Given task.
Output solely the number of lines containing the string "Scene".

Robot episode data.
-- start --
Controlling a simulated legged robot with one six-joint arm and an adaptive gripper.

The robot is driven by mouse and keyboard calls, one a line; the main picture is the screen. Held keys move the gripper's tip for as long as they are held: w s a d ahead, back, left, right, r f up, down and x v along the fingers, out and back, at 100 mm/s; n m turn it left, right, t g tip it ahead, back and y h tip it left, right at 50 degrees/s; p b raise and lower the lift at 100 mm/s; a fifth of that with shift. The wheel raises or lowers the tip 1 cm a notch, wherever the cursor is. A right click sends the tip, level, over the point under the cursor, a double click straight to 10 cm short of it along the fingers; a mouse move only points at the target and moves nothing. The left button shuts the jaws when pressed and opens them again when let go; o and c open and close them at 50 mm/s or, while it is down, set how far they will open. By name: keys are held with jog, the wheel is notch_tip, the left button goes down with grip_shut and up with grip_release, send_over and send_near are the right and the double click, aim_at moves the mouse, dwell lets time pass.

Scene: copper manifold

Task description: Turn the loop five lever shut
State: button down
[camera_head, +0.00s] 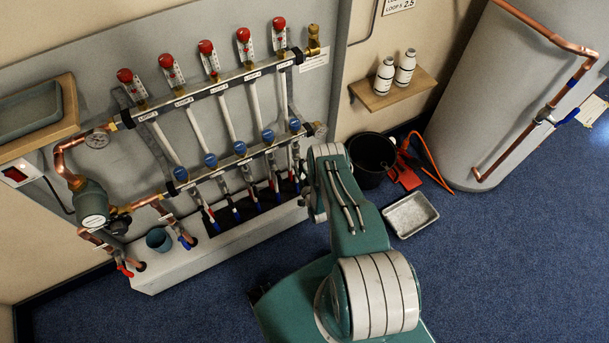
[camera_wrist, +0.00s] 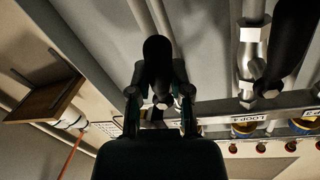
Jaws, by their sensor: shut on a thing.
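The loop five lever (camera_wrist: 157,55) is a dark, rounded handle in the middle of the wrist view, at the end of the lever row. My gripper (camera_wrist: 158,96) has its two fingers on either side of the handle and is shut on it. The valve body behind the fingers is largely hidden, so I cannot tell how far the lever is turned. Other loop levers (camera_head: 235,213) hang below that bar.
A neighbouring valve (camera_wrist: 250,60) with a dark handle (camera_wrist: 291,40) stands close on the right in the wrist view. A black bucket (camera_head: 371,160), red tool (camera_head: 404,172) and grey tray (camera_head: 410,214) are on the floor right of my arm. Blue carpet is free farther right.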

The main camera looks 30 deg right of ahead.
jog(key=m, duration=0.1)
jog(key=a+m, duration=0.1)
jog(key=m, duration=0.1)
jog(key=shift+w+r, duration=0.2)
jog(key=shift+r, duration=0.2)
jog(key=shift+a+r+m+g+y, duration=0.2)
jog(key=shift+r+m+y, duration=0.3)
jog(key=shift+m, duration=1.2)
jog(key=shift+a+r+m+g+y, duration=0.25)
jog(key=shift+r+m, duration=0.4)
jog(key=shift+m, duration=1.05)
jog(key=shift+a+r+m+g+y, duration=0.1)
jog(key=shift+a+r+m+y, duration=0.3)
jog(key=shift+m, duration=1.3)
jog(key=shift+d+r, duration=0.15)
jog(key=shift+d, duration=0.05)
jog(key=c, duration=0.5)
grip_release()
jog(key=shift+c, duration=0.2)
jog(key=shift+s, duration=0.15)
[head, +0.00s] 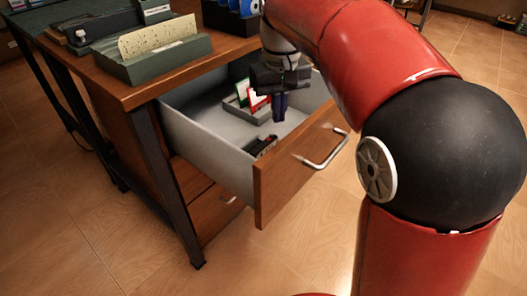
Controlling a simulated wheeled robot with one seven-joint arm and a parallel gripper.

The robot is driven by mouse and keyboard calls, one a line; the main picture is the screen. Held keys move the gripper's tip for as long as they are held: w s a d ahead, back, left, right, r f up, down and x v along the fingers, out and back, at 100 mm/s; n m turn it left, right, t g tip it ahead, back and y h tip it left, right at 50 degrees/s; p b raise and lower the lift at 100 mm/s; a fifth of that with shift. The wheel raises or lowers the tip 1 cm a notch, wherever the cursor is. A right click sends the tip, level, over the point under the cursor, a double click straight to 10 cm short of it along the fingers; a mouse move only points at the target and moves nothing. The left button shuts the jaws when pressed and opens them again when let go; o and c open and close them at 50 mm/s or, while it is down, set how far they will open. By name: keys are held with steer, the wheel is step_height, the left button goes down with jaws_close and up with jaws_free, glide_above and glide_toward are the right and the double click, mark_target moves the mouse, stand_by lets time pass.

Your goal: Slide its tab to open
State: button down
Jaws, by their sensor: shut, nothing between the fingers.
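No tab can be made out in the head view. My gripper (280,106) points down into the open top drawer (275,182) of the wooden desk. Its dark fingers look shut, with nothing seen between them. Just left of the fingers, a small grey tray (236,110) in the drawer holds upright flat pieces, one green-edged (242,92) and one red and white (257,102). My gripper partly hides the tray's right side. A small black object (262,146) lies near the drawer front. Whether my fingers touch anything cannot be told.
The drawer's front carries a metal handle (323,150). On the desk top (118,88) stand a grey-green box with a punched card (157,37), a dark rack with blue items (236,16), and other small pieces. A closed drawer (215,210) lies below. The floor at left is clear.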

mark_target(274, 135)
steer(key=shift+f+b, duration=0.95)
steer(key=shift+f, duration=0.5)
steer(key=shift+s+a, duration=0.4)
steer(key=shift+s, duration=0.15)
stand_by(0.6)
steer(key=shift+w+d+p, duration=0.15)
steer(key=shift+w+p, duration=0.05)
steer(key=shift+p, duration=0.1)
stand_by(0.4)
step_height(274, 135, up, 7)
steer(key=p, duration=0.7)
-- end --
-- start --
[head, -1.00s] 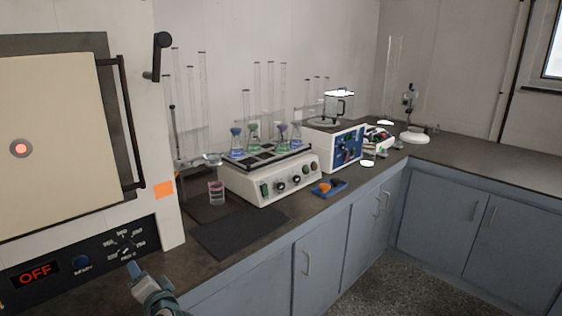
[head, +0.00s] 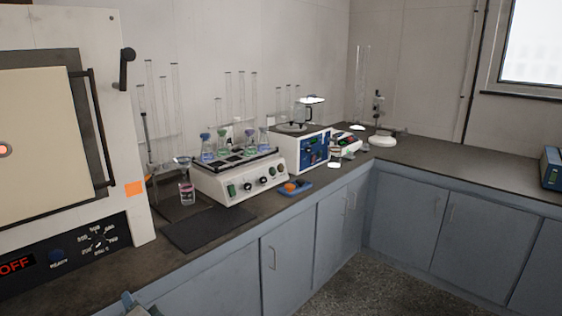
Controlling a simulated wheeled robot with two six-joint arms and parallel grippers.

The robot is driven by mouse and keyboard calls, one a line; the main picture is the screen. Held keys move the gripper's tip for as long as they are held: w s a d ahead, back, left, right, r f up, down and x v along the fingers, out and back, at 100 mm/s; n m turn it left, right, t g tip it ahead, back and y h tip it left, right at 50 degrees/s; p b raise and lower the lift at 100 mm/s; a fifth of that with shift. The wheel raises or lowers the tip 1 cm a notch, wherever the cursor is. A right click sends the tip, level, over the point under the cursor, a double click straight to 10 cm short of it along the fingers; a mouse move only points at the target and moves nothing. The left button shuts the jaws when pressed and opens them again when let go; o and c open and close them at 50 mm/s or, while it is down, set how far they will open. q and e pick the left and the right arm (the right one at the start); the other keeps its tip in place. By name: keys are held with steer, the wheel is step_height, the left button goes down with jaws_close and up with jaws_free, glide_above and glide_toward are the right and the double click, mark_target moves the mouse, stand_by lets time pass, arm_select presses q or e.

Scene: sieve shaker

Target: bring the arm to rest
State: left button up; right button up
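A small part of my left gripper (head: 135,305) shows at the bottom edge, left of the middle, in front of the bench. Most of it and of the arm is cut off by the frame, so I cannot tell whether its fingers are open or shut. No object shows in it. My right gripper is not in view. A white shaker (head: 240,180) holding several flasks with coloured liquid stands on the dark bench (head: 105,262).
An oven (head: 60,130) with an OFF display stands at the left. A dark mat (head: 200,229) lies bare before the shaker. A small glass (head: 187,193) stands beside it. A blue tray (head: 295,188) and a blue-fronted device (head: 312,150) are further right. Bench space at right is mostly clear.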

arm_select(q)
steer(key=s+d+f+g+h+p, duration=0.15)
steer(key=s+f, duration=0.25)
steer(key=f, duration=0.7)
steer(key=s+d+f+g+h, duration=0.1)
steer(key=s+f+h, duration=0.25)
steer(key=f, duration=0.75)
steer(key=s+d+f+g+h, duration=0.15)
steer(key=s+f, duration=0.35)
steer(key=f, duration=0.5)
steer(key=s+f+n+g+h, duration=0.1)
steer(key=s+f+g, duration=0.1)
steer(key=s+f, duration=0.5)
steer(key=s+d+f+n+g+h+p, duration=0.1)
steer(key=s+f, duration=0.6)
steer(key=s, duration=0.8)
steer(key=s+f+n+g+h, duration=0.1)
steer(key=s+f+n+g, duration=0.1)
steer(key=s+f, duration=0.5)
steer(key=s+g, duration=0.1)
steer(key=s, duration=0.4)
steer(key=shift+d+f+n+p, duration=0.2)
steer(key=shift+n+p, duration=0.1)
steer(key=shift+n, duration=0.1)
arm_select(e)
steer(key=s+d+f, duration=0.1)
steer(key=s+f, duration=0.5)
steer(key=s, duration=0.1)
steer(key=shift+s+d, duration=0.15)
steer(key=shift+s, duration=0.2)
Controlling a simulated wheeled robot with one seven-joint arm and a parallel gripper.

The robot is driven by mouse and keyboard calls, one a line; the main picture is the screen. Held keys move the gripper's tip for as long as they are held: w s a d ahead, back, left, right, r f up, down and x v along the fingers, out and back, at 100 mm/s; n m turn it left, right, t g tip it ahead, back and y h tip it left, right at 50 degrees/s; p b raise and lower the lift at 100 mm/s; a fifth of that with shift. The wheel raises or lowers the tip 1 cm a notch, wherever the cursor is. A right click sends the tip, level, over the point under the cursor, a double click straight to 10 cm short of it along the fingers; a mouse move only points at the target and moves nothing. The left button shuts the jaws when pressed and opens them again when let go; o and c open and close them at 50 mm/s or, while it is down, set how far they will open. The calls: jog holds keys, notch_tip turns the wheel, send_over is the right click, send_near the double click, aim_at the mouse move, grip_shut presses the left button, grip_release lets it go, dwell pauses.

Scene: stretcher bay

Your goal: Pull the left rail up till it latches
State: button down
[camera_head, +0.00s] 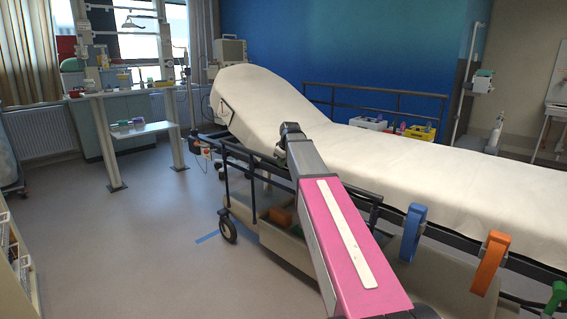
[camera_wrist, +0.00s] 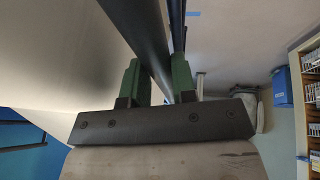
-- end --
Solved problem.
3